Valentina

1–2 minutes

On one of the last legs into Los Angeles, a young European couple were seated behind and right of my recliner. I would estimate them to be in their mid 20’s. They had that glow all around them. So happy to be in each other’s company. They held hands or one would lean into the other as they gazed out the window taking in the view. They remained in constant contact. 

Their words were soft and delicate. Their glances were loving and sincere;  young, fairytale love. The world outside the train may have been cold and unfair, but the spark they shared was enough to keep their hearts warm and safe while in each other’s arms.

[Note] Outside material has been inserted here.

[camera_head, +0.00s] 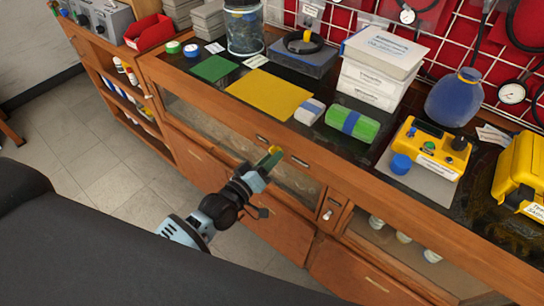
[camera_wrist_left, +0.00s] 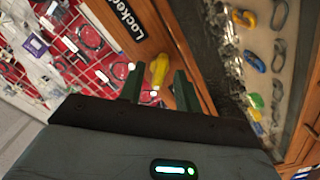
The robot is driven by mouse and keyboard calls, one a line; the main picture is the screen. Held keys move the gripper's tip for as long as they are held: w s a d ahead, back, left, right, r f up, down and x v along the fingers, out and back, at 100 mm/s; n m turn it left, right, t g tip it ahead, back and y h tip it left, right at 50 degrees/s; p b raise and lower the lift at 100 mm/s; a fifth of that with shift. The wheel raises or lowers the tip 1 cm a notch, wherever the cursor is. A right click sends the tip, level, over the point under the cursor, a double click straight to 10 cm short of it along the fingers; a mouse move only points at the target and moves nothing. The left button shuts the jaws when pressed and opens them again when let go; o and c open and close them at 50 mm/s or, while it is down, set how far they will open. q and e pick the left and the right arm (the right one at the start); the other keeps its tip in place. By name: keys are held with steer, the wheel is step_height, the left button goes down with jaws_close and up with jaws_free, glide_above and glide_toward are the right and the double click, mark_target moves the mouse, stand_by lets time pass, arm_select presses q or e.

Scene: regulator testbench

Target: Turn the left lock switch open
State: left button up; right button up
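A yellow lock switch (camera_wrist_left: 157,72) shows in the left wrist view on a wooden strip, beside a black label whose visible letters read "Locke". My left gripper (camera_wrist_left: 159,80) is open, with one green finger on each side of the switch in this view. I cannot tell whether either finger touches it. In the head view my left gripper (camera_head: 270,156) is at the cabinet front, just below the countertop edge. A small yellow bit shows by its fingertips there; the rest of the switch is hidden. My right gripper is in neither view.
The wooden cabinet (camera_head: 215,108) has glass fronts and a dark top with a yellow mat (camera_head: 270,95), green block (camera_head: 352,122) and yellow device (camera_head: 432,148). A small silver lock (camera_head: 327,214) sits farther right. Floor (camera_head: 110,165) is clear at left.

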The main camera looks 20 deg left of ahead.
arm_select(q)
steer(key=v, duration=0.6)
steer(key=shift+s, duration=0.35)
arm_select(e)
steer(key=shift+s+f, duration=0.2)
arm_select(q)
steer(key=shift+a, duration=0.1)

To be young again. To have that naive, doe-eyed view of the world before having your heart devoured by a society consuming itself. Broken hearts. Emotionally compromised spouses. Shitty bosses. Genuinely terrible human beings. Exposure to people who hate happiness. Traumatized by people who weaponize sex and love. The self righteous. The self-centered. The self-entitled. 

What I observed in those two feels as foreign to me as the language they spoke to each other. I don’t know if I ever really had it. What I once believed to be real turned out to be nothing more than elaborate cons. A survival tactic performed by two desperate women suffering the same mental condition. If what happened to them wasn’t their fault, how much are they to blame for the path of destruction they leave in their wake? 

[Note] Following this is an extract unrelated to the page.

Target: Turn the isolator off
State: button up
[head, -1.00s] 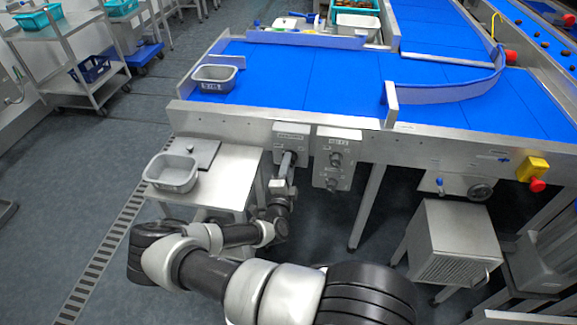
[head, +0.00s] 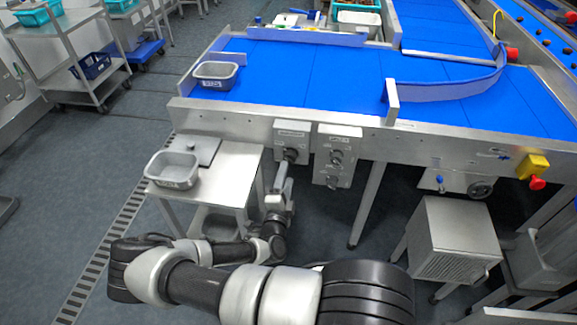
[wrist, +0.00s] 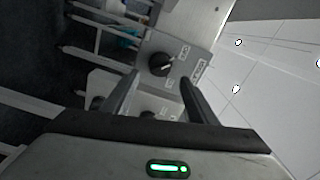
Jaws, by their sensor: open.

What they distorted into was created from unimaginable childhood and adolescent trauma. It doesn’t make what they did to me hurt any less or lower the emotional baggage I was left to carry, but it does allow me to accept that there was nothing I ever could have done differently to make the circumstances turn out any way other than how they did.

What’s almost impossible to believe is that their actions are no more personal than a wounded animal lashing out. When your trauma runs deep enough, the whole world is your enemy.